Pour les stablecoins, l’onde de choc de l’adoption du GENIUS Act américain a provoqué un tsunami non seulement aux États-Unis mais au plan mondial, car il autorise les investissements des acteurs réglementés américains, et par effet de propagation de toutes les Big Techs, ICS, et même des banques internationales, voire des autres sociétés mondiales financières ou non, impliquées dans les paiements.

Certes, cette réglementation américaine était souhaitée par les régulateurs européens pour faire un pendant à MiCA et pouvoir parler entre les deux ensembles économiques, voire au niveau du G20, de reconnaissance mutuelle, de règles communes, et de concertation. Mais pendant qu’en Europe, le débat se poursuit  pour ou contre l’euro numérique ou l’adoption des stablecoins[1], au plan mondial, la plupart des  autres démocraties  ont mis ou envisagent de mettre en pause  leur projet de MNBC de détail, on voit fleurir  des annonces de solutions toujours plus innovantes et ambitieuses permettant d’entrevoir des modalités de paiement nouvelles, d’abord et surtout pour les paiements de gros montants et les paiements internationaux, mais qui pourraient se propager à l’ensemble de  la sphère des paiements, y compris les paiements de détail. Notre Newsletter s’en fait l’écho, avec de nombreuses références d’articles.

En Europe, certains acteurs ont perçu les enjeux des stablecoins et s’y préparent, comme l’illustrent l’annonce de neuf grandes banques européennes d’un stablecoin commun ou le lancement par d’autres de jetons numériques représentatifs de dépôts (deposit tokens). Et certains comme la Deutsche Bank, vont jusqu’à prévoir que d’ici à 5 ans le Bitcoin sera équivalent à l’or dans les réserves internationales. Et en France, la prise de conscience de ces enjeux est lente, voire provoque un rejet, sauf auprès de certains acteurs nationaux très impliqués à l’international. Il est vrai que la BCE voit ces évolutions contrarier ses projets et attire, à juste titre, l’attention des autorités publiques et des acteurs opérationnels sur les risques majeurs encourus avec les stablecoins, surtout libellés en dollars. Mais ces risques sont toujours présents quand on a affaire à une telle rupture, et s’il convient de les circonscrire, il ne faut pas les surestimer au point de bloquer le marché. Et de ce fait, par cette alerte majeure, la BCE lance un débat difficile, avec les acteurs innovants du marché qui souhaitent que l’Europe ne soit pas à la traîne du reste du monde, une incompréhension avec la Commission européenne, qui souhaite que l’Europe soit innovante et s’implique dans la révolution des DLT, et un fort attentisme mal venu, alors que l’Europe a besoin de nouveaux ressorts pour son développement.

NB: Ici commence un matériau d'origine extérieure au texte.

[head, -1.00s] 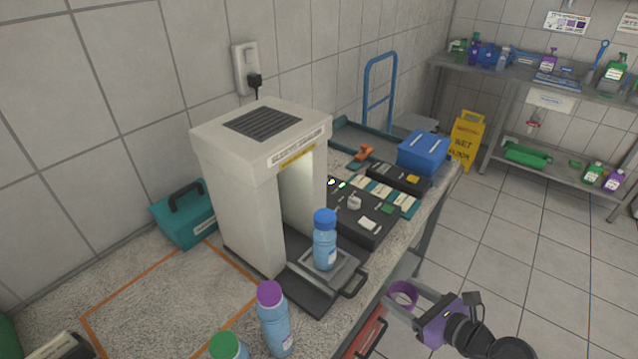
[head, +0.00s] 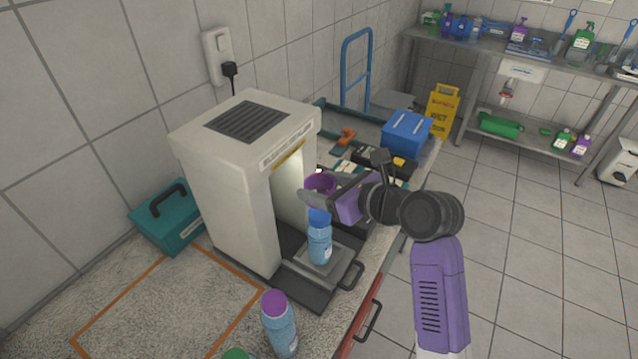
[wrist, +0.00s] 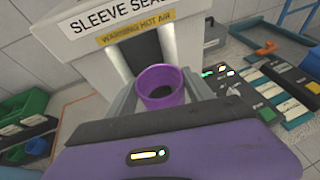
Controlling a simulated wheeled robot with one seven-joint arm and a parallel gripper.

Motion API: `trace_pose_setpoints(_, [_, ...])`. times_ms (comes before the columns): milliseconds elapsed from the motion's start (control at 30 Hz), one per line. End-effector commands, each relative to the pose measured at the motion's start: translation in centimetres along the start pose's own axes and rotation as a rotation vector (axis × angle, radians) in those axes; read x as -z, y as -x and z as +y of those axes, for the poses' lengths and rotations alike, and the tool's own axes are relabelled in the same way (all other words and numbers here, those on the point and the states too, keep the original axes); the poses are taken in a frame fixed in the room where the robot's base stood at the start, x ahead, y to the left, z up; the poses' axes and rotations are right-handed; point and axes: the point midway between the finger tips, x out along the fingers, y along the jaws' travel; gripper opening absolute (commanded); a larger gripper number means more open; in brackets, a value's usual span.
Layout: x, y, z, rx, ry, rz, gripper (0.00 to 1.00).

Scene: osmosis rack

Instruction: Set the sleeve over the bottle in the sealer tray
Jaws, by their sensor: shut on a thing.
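The purple sleeve (head: 320,183) is a short open ring, held in my gripper (head: 322,196), which is shut on it. In the head view the sleeve appears just above the blue cap of the bottle (head: 320,246). The bottle is light blue and stands upright in the sealer tray (head: 301,289). In the wrist view the sleeve (wrist: 161,88) is in front of the sealer opening, and its inside looks dark. The bottle is not clearly seen there. Whether the sleeve is centred over the cap I cannot tell. The white sleeve sealer (head: 225,190) stands behind the tray.
A purple-capped bottle (head: 279,325) stands at the front of the counter, with a green cap (head: 236,354) beside it. A teal toolbox (head: 168,218) is left of the sealer. A blue box (head: 406,138) sits at the far counter end. The orange-outlined area (head: 165,310) is clear.

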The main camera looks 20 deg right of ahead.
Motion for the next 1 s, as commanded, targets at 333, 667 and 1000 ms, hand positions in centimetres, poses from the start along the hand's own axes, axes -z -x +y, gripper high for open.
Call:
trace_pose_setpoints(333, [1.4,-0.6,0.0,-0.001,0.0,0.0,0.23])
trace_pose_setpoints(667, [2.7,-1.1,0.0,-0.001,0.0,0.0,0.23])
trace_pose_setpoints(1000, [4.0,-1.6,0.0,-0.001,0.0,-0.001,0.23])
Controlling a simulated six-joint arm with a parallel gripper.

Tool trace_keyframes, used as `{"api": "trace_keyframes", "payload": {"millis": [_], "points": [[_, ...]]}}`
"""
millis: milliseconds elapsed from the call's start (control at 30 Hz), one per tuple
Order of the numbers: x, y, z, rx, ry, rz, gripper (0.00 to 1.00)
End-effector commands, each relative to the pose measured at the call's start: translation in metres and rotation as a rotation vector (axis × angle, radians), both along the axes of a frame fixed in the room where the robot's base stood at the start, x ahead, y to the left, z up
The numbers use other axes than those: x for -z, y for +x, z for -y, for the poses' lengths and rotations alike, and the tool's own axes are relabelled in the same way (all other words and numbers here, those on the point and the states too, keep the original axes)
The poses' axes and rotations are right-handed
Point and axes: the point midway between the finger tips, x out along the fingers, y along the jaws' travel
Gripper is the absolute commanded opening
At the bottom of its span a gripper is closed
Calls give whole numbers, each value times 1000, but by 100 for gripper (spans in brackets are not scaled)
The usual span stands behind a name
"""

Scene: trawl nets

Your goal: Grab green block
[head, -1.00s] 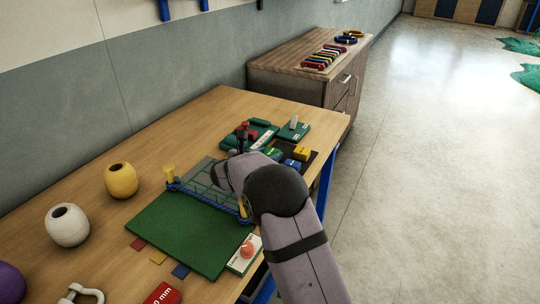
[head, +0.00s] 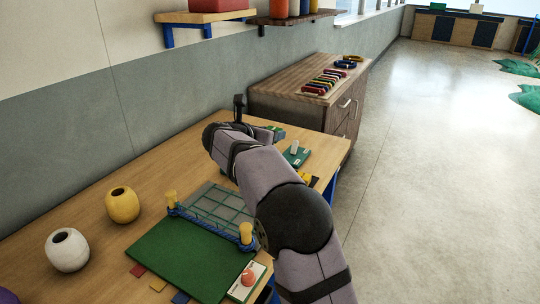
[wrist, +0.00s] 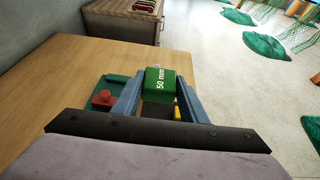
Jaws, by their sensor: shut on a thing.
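The green block (wrist: 166,84), marked "50 mm", is between the two blue-grey fingers of my gripper (wrist: 160,94) in the wrist view. The gripper is shut on it. The block shows above the dark tray and the wooden table, near the table's far end. In the head view my arm reaches over the table's far part, and its forearm and wrist hide most of the gripper. I cannot clearly make out the block there.
A green mat with a net frame on yellow posts (head: 246,234) lies nearer. A yellow jar (head: 122,205) and a white jar (head: 67,250) stand left. A green board with a red piece (wrist: 103,98) is left of the fingers. A wooden cabinet (head: 300,98) stands beyond the table.

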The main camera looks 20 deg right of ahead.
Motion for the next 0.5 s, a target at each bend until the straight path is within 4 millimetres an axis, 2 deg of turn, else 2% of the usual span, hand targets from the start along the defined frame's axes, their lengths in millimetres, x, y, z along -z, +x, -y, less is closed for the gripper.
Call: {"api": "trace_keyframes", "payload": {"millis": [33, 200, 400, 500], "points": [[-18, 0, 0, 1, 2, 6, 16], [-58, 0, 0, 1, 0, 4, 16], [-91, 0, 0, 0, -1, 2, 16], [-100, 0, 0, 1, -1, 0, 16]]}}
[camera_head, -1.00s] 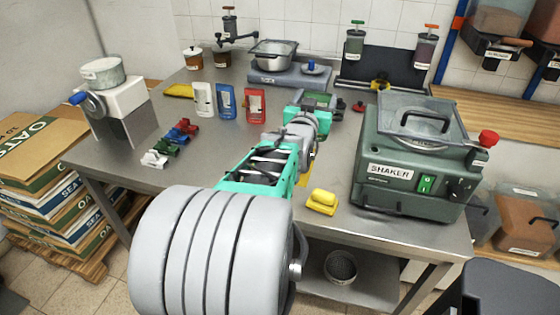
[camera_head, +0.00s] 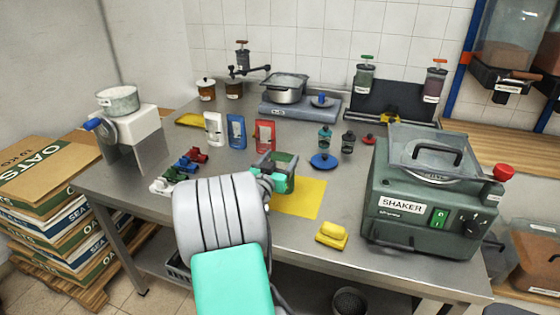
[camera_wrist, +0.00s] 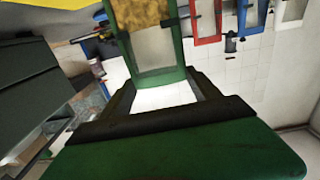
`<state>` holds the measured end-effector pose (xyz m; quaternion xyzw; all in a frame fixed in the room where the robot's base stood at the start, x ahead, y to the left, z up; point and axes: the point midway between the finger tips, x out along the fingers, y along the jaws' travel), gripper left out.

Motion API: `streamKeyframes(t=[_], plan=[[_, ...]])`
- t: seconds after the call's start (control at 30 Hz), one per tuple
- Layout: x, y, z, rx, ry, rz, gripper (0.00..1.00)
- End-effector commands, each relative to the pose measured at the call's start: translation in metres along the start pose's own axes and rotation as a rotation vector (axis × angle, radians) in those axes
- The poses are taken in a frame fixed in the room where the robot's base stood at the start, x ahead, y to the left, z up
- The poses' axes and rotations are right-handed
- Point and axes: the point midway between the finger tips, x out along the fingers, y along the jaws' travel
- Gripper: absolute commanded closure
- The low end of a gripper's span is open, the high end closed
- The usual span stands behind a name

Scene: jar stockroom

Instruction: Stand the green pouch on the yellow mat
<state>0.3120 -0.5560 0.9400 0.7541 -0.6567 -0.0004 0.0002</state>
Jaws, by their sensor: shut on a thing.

Il est vrai que les acteurs du paiement scriptural, notamment les banques, ont aussi des réticences, et d’abord un triple objectif (a) un objectif de conformité réglementaire, qui est loin d’être secondaire ; (b) un objectif , industriel d’amortissement des investissements déjà consentis ou en cours, et ils sont considérables, et (c)  un objectif financier de préservation des dépôts, et plus globalement de maintien de leur rôle et de leur modèle économique, fortement menacés, par cette évolution. Et il est vrai que cette évolution est une forte rupture du modèle historique des paiements scripturaux, car les stablecoins adoptent quelques ingrédients qui ont fait le succès du scriptural, à savoir une unité de compte alignée sur une monnaie centrale et une certaine stabilité du capital, par des adossements à des actifs, censés apporter les garanties nécessaires à leurs valeurs. Dès lors, les stablecoins concurrencent fortement le monde actuel du paiement scriptural, et les positions acquises. Encore une évolution schumpétérienne, qui doit être menée de front avec la poursuite du développement des systèmes de paiement scripturaux, qui restent pour le moment très largement dominants. Mais, la vague est forte, et il faut donc s’y préparer.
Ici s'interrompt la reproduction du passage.